PROBLEM REQUIREMENTS: Each line that holds the word "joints" should be returned.

RECORDS FOR THIS TASK:

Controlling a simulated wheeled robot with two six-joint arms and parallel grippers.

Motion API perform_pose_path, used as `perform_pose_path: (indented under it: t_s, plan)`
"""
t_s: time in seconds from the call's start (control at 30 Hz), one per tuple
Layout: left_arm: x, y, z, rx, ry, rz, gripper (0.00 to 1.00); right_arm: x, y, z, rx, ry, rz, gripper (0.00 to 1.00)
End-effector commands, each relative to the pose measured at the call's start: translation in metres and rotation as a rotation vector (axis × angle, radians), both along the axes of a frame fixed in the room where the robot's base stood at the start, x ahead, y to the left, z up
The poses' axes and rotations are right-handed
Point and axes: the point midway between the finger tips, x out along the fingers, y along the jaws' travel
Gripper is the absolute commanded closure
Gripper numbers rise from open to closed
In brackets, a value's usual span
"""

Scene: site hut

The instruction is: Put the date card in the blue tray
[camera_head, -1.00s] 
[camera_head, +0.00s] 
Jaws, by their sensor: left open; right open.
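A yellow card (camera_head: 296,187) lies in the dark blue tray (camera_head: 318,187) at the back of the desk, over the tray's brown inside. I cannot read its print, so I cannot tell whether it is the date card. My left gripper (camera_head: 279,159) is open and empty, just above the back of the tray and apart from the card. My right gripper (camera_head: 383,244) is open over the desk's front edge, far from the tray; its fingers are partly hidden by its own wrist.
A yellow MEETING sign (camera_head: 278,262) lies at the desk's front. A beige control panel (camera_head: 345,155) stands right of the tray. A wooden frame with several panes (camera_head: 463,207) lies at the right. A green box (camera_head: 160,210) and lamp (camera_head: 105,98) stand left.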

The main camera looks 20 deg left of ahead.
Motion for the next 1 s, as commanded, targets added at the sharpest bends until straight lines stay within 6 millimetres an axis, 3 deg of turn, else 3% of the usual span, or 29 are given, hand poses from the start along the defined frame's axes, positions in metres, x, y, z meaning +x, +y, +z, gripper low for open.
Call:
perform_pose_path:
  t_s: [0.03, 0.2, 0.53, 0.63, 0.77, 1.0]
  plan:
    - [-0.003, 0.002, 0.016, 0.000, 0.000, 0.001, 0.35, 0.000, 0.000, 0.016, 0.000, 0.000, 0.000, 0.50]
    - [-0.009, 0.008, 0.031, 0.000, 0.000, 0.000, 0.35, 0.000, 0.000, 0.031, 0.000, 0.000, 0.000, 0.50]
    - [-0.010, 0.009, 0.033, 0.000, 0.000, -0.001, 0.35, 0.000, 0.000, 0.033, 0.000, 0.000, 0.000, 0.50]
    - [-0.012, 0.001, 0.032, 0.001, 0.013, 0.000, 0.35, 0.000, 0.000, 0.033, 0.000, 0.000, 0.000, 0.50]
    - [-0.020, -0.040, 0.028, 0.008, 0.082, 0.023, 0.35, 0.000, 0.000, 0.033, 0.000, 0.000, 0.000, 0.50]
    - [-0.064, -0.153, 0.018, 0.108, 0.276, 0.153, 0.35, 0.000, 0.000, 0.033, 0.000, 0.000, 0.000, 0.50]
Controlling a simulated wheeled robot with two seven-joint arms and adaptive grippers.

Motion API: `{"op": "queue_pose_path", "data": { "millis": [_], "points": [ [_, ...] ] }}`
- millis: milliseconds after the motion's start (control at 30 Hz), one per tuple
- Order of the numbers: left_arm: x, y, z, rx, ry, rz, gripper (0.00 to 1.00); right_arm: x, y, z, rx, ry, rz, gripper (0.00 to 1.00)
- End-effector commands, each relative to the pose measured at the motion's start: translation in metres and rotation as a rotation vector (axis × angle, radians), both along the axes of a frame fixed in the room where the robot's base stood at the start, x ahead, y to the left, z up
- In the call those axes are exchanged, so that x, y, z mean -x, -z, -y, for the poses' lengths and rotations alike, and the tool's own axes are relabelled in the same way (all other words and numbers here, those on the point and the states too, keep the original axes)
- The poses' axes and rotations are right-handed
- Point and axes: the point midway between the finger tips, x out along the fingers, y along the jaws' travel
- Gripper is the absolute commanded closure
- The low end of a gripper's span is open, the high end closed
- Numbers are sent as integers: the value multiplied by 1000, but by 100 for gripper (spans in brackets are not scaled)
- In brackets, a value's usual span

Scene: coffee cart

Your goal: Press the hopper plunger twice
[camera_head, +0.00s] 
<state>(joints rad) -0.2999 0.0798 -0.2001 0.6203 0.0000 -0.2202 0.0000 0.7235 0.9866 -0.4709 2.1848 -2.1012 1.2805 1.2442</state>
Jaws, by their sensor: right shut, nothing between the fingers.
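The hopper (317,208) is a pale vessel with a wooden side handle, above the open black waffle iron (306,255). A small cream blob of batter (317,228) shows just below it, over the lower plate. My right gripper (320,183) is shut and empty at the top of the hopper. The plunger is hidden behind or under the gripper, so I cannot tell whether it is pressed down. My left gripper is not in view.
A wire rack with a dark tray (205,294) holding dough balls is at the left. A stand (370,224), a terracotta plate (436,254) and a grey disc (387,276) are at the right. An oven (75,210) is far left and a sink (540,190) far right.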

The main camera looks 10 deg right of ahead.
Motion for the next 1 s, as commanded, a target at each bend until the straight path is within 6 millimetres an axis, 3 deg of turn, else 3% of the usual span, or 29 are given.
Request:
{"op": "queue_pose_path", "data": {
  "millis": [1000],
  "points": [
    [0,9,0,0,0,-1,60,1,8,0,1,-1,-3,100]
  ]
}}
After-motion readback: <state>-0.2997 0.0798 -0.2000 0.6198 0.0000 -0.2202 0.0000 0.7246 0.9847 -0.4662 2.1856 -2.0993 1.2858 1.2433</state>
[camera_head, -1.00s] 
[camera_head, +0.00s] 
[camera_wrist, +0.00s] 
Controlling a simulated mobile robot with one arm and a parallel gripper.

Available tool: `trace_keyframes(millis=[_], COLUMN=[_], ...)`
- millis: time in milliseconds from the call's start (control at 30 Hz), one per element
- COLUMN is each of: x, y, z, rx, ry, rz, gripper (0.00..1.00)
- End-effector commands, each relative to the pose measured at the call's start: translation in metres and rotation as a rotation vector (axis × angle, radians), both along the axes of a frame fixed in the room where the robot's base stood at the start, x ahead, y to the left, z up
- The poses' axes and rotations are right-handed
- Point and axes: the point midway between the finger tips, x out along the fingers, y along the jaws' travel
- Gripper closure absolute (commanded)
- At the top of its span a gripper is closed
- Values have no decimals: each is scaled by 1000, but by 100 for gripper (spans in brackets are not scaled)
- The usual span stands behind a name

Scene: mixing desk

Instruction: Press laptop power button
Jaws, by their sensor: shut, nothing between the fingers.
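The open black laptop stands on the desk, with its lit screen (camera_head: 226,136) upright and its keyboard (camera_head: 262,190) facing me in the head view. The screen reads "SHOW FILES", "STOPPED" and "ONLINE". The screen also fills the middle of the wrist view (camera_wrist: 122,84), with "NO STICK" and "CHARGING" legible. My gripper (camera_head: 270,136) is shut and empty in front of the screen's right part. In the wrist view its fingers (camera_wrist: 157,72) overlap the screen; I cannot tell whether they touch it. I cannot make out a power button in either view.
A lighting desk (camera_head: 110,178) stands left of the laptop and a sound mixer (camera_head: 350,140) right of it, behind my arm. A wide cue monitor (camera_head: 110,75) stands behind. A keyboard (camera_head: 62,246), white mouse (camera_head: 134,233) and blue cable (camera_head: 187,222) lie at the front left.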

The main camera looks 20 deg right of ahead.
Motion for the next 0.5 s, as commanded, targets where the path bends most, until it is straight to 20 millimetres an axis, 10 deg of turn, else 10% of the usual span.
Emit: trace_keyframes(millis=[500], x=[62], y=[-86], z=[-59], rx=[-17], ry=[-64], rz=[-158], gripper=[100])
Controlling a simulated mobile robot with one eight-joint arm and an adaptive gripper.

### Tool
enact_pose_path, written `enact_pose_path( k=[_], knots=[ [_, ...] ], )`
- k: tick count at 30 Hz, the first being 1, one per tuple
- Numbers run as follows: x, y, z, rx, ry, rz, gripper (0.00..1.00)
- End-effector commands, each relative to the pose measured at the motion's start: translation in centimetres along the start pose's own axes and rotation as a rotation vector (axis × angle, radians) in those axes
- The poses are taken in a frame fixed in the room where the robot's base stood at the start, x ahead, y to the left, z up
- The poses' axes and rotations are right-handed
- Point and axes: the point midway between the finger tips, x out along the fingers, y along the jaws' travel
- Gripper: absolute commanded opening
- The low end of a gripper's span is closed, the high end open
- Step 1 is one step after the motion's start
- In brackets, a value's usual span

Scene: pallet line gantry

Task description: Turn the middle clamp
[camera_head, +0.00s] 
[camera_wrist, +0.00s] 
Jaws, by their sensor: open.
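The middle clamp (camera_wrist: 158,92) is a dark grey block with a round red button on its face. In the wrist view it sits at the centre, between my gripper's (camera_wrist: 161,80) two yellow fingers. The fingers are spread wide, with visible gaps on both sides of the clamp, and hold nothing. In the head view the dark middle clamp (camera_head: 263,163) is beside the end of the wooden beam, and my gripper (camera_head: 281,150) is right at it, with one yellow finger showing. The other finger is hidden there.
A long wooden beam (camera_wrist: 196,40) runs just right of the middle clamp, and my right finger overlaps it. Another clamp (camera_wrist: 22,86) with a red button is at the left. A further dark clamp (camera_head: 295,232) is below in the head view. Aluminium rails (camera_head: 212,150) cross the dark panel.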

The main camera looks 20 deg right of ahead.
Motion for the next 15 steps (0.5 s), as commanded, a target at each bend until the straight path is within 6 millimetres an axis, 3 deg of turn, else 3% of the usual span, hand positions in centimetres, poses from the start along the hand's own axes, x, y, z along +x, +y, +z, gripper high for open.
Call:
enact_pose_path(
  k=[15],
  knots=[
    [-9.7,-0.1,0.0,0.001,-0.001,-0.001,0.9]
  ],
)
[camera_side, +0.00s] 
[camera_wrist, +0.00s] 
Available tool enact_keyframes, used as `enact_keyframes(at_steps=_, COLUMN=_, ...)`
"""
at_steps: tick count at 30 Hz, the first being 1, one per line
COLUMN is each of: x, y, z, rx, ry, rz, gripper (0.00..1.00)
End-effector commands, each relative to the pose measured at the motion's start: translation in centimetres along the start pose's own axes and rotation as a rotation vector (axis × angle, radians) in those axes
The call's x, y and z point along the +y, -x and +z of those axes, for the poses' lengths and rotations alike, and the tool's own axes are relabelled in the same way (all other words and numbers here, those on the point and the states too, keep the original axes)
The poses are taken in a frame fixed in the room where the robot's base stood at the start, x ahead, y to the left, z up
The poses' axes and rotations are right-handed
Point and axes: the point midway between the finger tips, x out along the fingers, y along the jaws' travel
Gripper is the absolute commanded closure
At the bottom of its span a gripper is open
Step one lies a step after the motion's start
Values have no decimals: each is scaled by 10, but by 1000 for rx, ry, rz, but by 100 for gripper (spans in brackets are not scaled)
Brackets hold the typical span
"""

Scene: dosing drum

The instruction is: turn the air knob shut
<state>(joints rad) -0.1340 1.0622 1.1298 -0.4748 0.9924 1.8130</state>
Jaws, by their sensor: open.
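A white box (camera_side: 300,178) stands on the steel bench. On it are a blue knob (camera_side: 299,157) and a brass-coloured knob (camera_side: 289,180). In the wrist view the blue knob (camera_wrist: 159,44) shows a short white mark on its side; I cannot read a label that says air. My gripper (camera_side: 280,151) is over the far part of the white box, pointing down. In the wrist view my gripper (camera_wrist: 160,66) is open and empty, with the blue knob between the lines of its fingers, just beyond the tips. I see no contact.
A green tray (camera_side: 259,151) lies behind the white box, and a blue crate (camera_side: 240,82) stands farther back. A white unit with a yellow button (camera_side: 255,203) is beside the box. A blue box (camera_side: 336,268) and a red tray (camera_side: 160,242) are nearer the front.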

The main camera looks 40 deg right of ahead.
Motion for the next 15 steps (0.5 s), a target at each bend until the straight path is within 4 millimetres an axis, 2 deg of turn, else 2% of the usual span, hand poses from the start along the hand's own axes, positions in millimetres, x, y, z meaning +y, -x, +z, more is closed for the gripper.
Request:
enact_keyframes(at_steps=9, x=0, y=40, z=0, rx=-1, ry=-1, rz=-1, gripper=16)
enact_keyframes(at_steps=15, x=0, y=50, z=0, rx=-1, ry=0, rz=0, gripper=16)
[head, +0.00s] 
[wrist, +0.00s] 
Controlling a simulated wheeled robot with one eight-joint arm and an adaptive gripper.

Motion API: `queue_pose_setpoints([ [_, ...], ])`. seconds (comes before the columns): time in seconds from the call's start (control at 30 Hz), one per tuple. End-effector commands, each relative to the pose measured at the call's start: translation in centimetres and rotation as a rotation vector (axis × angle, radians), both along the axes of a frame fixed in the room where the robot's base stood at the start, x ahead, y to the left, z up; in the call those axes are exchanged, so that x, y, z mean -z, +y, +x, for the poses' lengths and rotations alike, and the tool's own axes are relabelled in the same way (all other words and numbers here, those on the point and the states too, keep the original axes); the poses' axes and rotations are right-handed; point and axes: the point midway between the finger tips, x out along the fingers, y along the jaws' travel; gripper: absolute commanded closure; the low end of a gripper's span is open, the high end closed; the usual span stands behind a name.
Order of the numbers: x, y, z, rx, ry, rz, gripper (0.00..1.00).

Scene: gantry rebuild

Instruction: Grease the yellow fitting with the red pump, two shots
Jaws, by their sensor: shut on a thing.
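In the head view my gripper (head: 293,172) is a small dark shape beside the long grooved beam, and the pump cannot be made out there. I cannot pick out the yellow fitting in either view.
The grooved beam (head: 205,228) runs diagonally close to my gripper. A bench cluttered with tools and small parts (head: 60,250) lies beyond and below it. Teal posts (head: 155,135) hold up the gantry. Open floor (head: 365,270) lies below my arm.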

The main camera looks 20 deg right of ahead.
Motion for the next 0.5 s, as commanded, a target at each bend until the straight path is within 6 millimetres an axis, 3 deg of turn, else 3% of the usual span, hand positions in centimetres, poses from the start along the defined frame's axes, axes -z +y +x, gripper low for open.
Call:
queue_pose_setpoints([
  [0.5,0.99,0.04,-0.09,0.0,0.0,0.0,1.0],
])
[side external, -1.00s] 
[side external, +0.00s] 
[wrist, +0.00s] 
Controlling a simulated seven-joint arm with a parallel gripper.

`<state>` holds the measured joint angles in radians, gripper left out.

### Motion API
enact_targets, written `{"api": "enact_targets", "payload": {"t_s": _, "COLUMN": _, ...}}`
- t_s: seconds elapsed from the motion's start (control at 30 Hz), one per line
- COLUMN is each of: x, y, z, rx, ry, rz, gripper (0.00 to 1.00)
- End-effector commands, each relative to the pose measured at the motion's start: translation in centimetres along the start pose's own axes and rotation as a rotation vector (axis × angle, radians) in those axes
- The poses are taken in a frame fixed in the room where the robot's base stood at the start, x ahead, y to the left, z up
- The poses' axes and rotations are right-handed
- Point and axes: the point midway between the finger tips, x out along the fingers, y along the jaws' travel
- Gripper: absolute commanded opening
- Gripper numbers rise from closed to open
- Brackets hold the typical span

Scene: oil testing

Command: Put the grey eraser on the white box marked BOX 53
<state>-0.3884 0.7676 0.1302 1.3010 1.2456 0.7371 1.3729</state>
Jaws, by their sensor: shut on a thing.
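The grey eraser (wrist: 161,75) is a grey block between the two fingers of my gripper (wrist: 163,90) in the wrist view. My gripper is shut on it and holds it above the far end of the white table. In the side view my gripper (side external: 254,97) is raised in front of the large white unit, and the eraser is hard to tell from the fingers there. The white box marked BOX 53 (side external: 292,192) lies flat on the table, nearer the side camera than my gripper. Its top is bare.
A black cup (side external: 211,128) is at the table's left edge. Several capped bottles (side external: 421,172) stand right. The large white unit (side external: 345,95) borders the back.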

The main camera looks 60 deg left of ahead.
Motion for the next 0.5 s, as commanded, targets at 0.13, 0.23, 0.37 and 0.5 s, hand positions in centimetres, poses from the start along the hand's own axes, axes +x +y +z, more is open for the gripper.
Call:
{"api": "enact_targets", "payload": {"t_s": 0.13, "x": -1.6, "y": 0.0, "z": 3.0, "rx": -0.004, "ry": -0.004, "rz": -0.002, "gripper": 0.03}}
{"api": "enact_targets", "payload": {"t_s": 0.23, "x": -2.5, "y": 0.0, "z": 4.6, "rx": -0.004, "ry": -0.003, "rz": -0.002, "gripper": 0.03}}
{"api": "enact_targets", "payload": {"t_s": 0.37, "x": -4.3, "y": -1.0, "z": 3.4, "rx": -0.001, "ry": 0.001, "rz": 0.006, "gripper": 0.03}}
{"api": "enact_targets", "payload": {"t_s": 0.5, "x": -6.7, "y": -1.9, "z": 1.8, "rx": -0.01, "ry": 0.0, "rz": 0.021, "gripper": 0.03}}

EXERCISE RESULT:
<state>(joints rad) -0.2999 0.0798 -0.2001 0.6203 0.0000 -0.2202 0.0000 0.7235 0.9866 -0.4709 2.1848 -2.1012 1.2805 1.2442</state>
<state>(joints rad) -0.1340 1.0622 1.1298 -0.4748 0.9924 1.8130</state>

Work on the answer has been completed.